In my forthcoming book, Annika Riz, Math Whiz, the book I was writing frantically during the month of July, Annika enters a city-wide Sudoku contest. Even though I'm not the kind of writer who does exhaustive research for a book before plunging in to write it (I'm more the kind who plunges in first and then does any needed research after the fact), I thought I should at least learn how to do a Sudoku puzzle. When I visited my sister in New Jersey at the end of June, she taught me how to do Sudoku online on my iPad. (She's a math whiz, too, the mathiest and whizziest imaginable.)
Now comes the sad part of this saga. I became addicted to Sudoku almost immediately.
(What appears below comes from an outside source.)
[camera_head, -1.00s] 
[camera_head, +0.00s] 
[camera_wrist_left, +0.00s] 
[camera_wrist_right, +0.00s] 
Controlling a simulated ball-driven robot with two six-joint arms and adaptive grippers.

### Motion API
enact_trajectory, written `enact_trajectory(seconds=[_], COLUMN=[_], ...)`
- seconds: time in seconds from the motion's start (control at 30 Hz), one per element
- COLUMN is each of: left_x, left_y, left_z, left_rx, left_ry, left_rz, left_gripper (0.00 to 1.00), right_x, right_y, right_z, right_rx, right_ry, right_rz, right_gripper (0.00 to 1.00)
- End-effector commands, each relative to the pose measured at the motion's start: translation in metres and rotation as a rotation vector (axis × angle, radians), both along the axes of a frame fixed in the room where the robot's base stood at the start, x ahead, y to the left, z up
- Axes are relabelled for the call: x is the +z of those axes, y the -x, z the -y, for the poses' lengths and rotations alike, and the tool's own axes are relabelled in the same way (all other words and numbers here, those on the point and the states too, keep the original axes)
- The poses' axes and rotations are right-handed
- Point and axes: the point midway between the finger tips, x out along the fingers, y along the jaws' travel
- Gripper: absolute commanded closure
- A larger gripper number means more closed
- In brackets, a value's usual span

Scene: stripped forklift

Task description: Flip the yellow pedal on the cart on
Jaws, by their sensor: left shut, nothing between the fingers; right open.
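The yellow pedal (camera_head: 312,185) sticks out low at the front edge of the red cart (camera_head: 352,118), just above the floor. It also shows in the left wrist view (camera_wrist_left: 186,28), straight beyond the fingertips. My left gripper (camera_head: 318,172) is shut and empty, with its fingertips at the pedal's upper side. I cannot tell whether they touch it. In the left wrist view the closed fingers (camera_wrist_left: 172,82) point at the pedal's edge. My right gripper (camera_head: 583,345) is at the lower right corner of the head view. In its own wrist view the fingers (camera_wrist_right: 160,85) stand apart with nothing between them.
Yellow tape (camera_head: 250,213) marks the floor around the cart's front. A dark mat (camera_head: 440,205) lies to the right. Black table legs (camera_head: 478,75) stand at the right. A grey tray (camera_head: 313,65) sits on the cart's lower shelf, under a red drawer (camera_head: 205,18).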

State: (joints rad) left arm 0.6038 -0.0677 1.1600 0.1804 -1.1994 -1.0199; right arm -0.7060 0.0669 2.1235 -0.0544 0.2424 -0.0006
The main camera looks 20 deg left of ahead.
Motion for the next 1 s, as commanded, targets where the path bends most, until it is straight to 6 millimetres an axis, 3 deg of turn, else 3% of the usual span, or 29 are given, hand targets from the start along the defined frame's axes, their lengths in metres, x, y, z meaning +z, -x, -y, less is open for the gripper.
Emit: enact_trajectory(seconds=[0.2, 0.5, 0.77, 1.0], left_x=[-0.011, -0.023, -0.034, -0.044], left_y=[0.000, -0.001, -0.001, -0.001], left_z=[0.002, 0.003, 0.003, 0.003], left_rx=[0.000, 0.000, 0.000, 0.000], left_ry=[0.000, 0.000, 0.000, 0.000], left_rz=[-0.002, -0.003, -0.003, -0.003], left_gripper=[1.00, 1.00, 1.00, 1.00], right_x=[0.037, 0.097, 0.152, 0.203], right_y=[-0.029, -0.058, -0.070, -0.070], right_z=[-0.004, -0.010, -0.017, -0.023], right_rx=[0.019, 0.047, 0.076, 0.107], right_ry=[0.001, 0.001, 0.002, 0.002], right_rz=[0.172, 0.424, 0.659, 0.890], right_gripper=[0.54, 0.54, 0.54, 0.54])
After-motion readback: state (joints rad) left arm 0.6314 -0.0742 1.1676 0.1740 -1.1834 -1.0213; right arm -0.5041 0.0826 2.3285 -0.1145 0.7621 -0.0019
I should have known there was a danger of this happening, because in the not-so-distant past I became addicted to solitaire. I never played solitaire on a computer; I always played with a regular deck of cards, loving the tactile feeling of the cards in my hand, loving that satisfying thwack as I laid them down on the table. I loved everything about solitaire - the meditative rhythm of thumbing through the deck, that hope-spring-eternal optimism that despite how badly a game was going, it could get better simply by turning up one card that would make everything different. I became so addicted that I would give my deck of cards to Gregory to hide for me - and then I'd go into his room to look for them when he wasn't there. Finally, I realized that I could no longer keep a deck of cards in the house. And then one night I actually sunk so low that in desperation I tried making myself a deck of cards out of index cards, with the face value of the cards scribbled on in pen - totally unsatisfying! I have now been solitaire-free for perhaps a decade.
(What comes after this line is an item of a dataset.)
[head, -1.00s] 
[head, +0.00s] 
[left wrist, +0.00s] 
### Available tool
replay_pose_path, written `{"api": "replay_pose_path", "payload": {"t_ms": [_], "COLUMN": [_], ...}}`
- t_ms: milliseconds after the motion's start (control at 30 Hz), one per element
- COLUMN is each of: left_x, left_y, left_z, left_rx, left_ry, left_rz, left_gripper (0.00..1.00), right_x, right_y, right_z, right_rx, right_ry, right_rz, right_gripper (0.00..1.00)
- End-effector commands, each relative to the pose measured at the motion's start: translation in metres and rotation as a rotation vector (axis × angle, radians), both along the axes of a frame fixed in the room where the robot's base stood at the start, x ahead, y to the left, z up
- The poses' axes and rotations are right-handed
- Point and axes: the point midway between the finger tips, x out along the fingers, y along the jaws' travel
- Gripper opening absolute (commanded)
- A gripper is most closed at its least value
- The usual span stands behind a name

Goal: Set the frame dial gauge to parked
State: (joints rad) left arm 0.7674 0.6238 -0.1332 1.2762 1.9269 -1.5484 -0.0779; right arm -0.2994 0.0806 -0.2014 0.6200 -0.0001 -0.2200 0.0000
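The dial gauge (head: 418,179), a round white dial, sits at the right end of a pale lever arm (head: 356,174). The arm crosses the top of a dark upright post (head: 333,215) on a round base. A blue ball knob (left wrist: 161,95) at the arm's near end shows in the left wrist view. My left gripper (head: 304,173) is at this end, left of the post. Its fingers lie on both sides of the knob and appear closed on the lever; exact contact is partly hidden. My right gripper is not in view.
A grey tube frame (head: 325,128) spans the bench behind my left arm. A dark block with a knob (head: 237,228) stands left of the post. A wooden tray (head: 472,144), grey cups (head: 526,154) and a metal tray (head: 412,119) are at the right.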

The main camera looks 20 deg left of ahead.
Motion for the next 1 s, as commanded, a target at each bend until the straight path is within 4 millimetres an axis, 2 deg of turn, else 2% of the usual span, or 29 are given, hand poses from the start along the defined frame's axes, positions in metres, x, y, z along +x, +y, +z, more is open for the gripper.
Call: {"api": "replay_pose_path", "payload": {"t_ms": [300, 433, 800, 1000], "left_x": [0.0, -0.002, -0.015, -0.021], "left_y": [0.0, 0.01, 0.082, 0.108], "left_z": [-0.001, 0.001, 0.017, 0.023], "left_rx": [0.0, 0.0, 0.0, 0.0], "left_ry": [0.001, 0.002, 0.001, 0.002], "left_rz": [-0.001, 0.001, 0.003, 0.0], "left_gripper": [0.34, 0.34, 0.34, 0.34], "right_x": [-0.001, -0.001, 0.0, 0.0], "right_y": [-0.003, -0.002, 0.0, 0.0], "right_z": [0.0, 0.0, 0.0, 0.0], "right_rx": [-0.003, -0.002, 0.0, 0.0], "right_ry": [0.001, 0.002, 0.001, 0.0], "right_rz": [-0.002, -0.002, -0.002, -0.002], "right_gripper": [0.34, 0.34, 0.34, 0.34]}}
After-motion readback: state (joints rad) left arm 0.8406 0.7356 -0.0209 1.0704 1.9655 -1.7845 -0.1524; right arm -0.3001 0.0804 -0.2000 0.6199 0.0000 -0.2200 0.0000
So I might have guessed that Sudoku would not be a good idea. Now I keep taking that app off my iPad and deleting all saved data, making the grim vow: I will never play Sudoku ever again! But, alas, it's only a matter of seconds to re-install it. Sometimes I do this several times in a day: off, on, off, on. I start my to-do list for each day with the stern warning: Don't do Sudoku! But then I tell myself, oh, maybe I'll just do ONE more game....
I'm writing this to go public with my addiction in the hope that by owning up to it - "My name is Claudia Mills, and I'm addicted to Sudoku" - I can face the problem fully and move past it. I would lock up my iPad except that on it I have the 42 manuscripts I'm judging for the juvenile fiction contest sponsored by the Utah Arts Council, so I can't.
All right, dear readers: I am NOT going to do any Sudoku today - any at all! This is my pledge to you (not that you have any reason to care), and my pledge to myself. I'm not even going to play one VERY last game before I give it up forever - no, I am not!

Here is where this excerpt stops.